EXERCISE PROMPT
Gather every line from the entries below that includes "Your".

----

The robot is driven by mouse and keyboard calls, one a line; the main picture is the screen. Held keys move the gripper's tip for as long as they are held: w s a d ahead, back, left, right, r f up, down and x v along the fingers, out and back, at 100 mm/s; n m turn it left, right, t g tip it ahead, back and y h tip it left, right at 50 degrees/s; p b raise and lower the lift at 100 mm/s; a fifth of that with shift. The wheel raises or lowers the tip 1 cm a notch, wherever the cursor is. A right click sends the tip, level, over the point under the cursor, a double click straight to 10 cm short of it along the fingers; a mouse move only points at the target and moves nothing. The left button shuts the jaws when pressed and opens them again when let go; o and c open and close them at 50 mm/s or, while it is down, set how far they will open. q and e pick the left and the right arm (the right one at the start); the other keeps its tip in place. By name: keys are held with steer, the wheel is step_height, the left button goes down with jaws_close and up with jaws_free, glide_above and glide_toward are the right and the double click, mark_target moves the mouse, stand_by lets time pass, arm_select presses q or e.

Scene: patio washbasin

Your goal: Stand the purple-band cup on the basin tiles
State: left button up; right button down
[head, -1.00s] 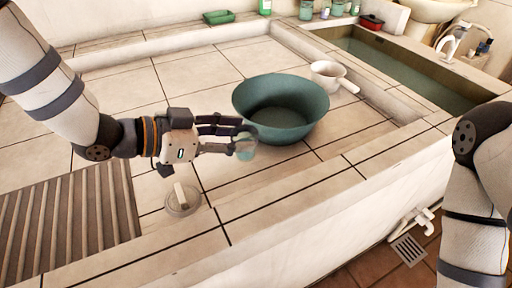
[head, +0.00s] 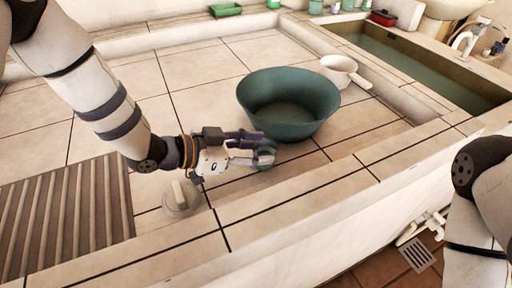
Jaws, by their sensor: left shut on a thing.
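My left gripper (head: 262,150) is shut on a small grey-green cup (head: 266,158), just in front of the large green bowl. The fingers cover much of the cup, and I cannot make out a purple band on it. The cup is low over the basin tiles (head: 215,103), near the inner edge of the front ledge. I cannot tell whether its base touches the tiles. My right gripper is out of view; only part of my right arm shows at the right edge.
The green bowl (head: 288,103) stands right behind the cup. A white dipper (head: 341,70) is behind it. Water fills the trough (head: 420,66) at right. Tiles behind my left arm are clear.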

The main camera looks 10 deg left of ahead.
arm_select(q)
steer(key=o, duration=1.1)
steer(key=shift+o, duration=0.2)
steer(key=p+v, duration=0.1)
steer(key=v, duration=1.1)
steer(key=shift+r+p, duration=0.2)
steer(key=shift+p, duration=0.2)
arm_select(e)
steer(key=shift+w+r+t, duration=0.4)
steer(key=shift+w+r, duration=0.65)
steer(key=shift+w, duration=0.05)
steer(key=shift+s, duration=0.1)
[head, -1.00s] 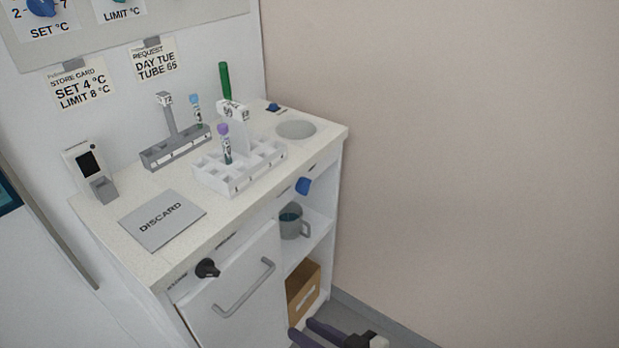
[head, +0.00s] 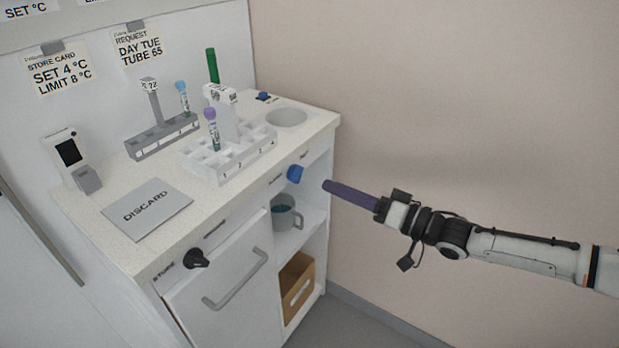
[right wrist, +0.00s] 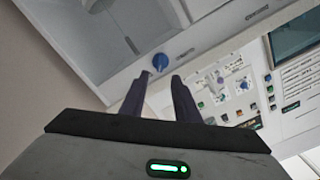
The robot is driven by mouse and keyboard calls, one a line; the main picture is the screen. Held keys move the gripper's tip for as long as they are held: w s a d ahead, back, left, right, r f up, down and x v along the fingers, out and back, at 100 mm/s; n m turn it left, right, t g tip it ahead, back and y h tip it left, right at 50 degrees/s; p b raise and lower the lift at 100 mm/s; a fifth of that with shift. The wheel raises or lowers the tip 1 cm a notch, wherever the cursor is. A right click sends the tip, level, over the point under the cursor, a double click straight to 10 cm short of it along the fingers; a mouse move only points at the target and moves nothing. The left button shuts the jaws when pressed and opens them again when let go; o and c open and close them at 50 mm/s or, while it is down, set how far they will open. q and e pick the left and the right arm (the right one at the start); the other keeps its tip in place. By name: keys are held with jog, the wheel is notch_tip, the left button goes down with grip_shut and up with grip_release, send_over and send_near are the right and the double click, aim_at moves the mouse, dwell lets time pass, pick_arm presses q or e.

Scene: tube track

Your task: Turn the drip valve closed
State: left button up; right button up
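The drip valve shows as a blue knob (head: 295,174) on the cabinet front, just under the worktop edge and above the open shelf. It also shows in the right wrist view as a blue knob (right wrist: 160,61), ahead of and between my fingertips. My right gripper (head: 328,186) reaches in from the right with its purple fingers pointing at the knob, a short way from it. In the right wrist view its two fingers (right wrist: 161,84) are apart with nothing between them. My left gripper is not in view.
A grey mug (head: 286,216) with dark liquid stands on the shelf below the knob. A cardboard box (head: 297,290) sits lower. A black knob (head: 196,258) and a door handle (head: 237,282) are to the left. Tube racks (head: 205,166) stand on the worktop.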

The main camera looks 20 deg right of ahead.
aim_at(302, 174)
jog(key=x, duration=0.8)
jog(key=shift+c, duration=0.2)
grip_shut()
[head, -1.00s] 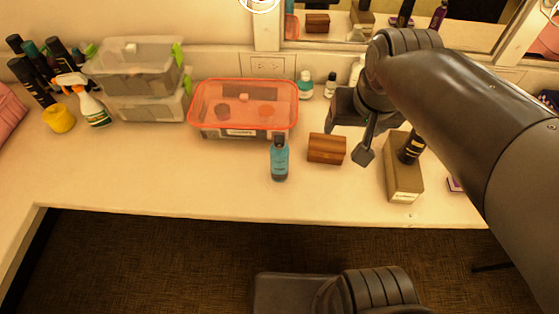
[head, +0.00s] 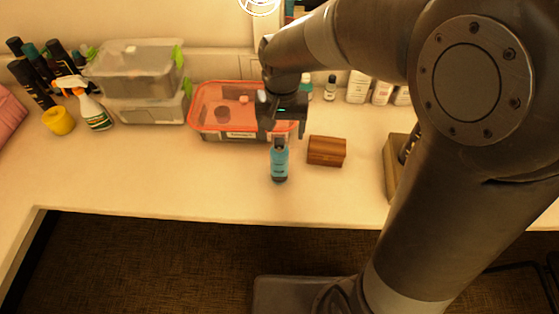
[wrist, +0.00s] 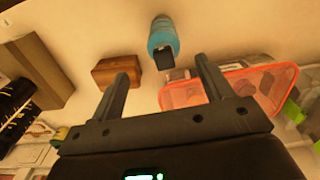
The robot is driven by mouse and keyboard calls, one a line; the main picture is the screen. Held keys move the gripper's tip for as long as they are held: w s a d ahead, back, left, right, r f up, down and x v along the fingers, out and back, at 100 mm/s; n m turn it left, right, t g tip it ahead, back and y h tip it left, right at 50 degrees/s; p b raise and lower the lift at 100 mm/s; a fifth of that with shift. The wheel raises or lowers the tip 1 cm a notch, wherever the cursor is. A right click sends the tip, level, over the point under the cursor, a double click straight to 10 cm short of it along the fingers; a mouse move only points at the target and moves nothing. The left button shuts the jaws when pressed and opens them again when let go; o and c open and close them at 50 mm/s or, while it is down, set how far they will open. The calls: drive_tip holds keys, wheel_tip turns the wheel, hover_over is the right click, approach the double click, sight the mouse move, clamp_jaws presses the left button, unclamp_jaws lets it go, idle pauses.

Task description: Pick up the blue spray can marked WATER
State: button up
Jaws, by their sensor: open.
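The blue spray can (head: 279,163) with a black cap stands upright on the counter, in front of the red-lidded box. Its marking is too small to read. In the wrist view the can (wrist: 163,36) shows at the top middle, its dark cap pointing toward my gripper. My gripper (wrist: 162,68) is open, with the cap showing between its fingertips and nothing held. In the head view my gripper (head: 285,131) is just above and behind the can, over the edge of the red-lidded box. The can's top is partly hidden there.
A wooden box (head: 327,151) stands close to the can's right. The red-lidded box (head: 212,98) is behind it. The counter front is clear.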

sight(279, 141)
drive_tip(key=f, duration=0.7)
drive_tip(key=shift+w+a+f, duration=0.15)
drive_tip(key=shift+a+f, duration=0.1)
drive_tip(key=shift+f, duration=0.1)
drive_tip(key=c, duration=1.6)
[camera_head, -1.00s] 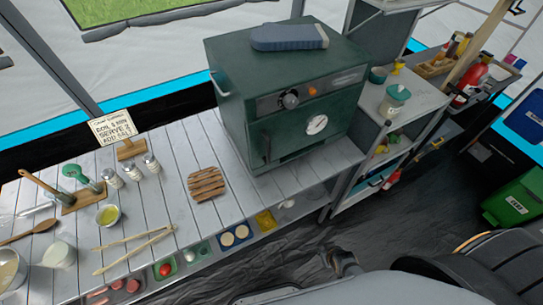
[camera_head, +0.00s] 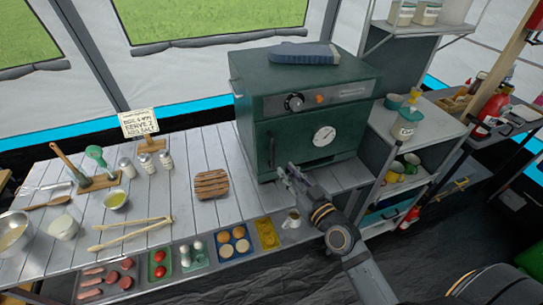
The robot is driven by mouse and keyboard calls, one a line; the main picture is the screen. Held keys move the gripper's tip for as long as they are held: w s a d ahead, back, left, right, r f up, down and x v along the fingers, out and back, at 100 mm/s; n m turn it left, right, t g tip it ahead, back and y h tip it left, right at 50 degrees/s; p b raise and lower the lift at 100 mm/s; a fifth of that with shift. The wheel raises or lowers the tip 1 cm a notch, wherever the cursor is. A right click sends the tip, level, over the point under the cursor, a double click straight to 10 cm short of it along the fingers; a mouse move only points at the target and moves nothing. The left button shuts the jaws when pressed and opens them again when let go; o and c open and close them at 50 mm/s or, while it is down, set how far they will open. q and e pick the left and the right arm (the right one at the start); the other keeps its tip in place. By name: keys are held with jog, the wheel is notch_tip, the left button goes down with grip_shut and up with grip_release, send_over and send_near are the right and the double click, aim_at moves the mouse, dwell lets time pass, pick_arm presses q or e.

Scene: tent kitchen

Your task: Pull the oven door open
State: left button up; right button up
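The dark green oven (camera_head: 305,105) stands on the slatted counter at centre. Its front door (camera_head: 305,140) looks shut and carries a round white gauge (camera_head: 324,136). A dark upright handle (camera_head: 271,150) is at the door's left side. My right gripper (camera_head: 286,171) is in front of the door's lower left part, just below and right of the handle. I cannot tell whether it touches the door, or whether its small fingers are apart. The gripper hides part of the oven's lower front edge. My left gripper is out of view.
A blue-grey object (camera_head: 304,53) lies on the oven. A wooden trivet (camera_head: 211,184) sits on the counter (camera_head: 190,220) left of the oven. Food trays line the front edge, with a small cup (camera_head: 292,219) near my right arm. Shelves (camera_head: 425,115) stand to the right.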

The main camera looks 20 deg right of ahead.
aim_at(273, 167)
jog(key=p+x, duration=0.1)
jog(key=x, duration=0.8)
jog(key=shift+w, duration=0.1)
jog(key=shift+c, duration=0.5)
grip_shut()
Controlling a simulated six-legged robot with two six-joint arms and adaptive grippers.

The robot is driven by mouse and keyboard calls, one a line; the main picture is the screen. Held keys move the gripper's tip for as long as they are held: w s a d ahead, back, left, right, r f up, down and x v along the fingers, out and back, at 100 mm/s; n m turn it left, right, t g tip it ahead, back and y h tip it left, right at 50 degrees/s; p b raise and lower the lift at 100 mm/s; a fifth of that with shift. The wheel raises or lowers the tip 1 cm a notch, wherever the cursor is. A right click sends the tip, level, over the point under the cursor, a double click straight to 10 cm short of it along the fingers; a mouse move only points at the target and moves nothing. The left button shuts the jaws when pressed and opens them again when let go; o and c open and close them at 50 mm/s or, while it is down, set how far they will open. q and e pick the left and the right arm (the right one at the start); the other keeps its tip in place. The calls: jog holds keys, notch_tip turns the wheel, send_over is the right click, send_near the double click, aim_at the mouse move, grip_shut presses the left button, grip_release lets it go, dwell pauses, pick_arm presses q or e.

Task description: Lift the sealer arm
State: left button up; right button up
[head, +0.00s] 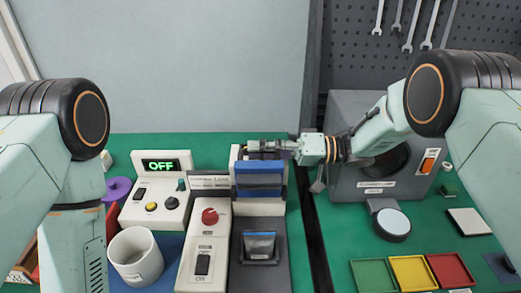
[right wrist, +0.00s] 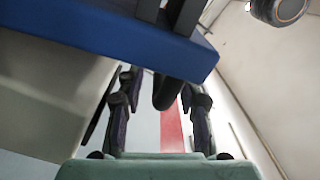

----

FINISHED TASK
Your goal: Stand the purple-band cup on the basin tiles
Your task: Turn the drip valve closed
Your task: Pull the oven door open

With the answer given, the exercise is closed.